**WORK REQUIRED**
Count how many lines of the material contain the string "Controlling", then give that number and nothing more.

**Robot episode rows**
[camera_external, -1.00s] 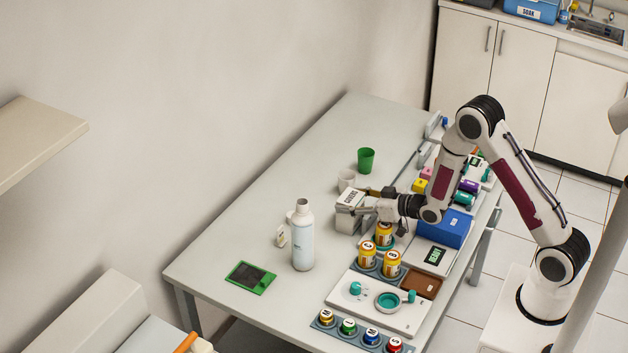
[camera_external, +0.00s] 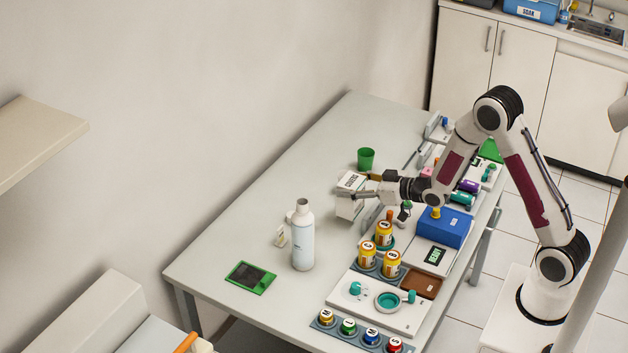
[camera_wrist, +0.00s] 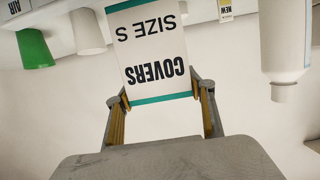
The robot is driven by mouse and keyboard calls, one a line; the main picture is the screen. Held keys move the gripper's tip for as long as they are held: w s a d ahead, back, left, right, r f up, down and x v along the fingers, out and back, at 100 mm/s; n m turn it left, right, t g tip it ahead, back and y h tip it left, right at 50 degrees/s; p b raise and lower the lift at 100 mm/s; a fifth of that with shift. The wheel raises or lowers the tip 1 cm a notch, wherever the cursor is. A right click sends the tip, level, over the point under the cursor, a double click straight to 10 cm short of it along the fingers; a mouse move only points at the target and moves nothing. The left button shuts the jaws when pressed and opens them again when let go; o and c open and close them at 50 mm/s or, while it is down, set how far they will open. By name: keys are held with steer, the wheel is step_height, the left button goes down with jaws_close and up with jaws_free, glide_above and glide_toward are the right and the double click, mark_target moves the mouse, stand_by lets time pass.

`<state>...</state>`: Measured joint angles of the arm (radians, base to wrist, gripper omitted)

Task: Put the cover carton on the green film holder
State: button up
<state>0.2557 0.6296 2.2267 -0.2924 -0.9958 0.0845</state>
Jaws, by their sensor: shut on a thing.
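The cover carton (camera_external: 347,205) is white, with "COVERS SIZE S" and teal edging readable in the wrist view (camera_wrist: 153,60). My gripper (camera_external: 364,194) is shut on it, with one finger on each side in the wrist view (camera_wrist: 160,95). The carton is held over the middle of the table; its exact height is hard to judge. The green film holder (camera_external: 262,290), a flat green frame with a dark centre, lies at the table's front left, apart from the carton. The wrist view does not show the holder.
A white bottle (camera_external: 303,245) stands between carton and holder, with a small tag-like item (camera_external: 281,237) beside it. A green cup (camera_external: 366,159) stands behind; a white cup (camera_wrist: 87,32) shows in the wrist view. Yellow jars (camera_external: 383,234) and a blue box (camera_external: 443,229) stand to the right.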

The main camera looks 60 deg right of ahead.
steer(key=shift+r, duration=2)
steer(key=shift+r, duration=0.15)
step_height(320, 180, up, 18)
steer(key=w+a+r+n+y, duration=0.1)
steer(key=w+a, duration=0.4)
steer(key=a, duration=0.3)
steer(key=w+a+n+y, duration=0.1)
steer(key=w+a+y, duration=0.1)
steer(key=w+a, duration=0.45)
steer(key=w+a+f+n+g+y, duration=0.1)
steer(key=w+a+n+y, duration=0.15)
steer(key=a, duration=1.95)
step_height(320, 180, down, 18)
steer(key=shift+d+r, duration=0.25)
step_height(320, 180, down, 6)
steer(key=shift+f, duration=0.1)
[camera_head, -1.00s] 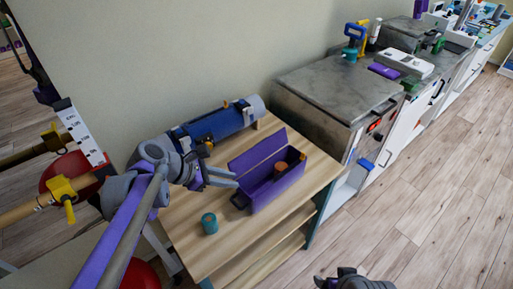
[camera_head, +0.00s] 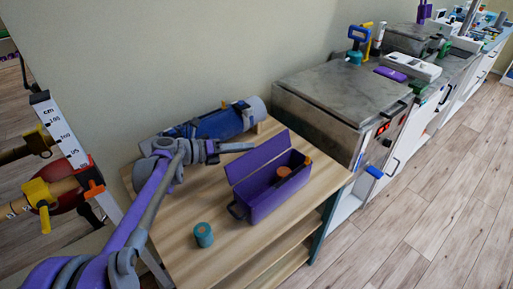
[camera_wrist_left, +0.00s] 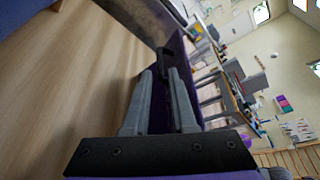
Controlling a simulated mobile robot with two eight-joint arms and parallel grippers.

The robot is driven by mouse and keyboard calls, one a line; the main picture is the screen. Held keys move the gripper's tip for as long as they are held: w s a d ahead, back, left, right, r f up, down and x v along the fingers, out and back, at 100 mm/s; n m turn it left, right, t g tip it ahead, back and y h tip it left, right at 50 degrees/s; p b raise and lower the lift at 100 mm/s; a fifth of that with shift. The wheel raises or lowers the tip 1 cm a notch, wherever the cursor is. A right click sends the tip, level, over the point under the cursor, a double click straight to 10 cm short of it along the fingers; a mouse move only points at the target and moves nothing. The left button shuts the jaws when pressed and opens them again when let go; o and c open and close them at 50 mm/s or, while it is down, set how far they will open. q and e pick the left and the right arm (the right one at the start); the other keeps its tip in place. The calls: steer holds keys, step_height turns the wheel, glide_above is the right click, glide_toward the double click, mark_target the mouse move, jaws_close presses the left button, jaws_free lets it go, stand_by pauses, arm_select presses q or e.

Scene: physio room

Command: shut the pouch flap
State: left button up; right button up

==

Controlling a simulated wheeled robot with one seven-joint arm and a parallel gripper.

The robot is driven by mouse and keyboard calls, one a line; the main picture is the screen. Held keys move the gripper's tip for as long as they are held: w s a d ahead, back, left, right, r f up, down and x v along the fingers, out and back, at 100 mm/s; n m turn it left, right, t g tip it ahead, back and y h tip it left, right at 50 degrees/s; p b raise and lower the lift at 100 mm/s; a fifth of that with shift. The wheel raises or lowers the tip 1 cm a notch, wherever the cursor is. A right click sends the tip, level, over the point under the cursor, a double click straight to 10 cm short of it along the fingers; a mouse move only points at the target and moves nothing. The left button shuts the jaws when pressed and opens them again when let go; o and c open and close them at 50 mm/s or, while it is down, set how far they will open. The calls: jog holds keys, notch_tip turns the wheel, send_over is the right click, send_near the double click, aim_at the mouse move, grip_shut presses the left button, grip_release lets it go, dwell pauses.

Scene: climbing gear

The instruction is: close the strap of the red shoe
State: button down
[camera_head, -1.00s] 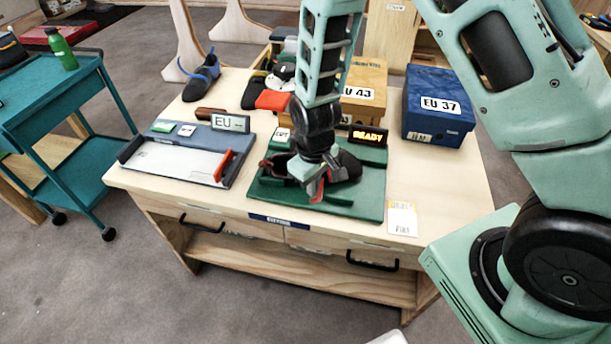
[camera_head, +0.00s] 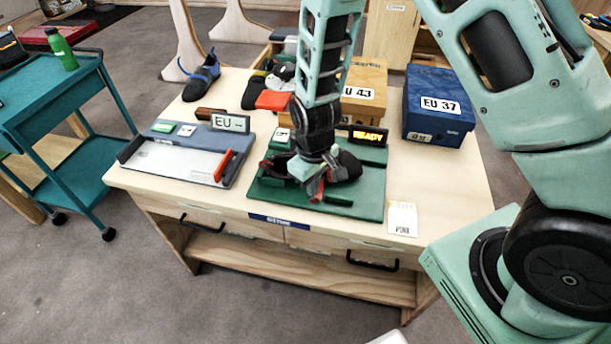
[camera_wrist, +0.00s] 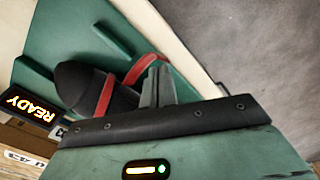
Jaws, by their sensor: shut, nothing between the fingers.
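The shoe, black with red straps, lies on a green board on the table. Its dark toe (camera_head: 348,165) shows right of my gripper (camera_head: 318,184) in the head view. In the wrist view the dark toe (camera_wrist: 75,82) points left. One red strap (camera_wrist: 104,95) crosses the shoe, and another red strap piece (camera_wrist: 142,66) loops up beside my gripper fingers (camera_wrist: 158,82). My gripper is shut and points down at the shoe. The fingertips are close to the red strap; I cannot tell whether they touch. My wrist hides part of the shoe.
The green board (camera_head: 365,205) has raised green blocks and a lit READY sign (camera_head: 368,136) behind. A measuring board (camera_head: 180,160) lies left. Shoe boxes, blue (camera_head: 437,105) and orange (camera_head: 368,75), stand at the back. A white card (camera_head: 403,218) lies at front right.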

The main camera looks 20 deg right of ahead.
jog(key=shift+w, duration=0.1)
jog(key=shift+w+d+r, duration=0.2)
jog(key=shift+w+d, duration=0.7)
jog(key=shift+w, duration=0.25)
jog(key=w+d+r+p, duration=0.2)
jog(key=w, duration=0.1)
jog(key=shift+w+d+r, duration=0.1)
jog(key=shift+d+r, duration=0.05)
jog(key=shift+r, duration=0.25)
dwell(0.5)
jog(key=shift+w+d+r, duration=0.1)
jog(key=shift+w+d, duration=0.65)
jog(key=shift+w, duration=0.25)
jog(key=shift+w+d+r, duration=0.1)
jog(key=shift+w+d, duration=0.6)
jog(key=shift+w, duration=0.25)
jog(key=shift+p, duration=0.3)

**FULL SOLUTION**
2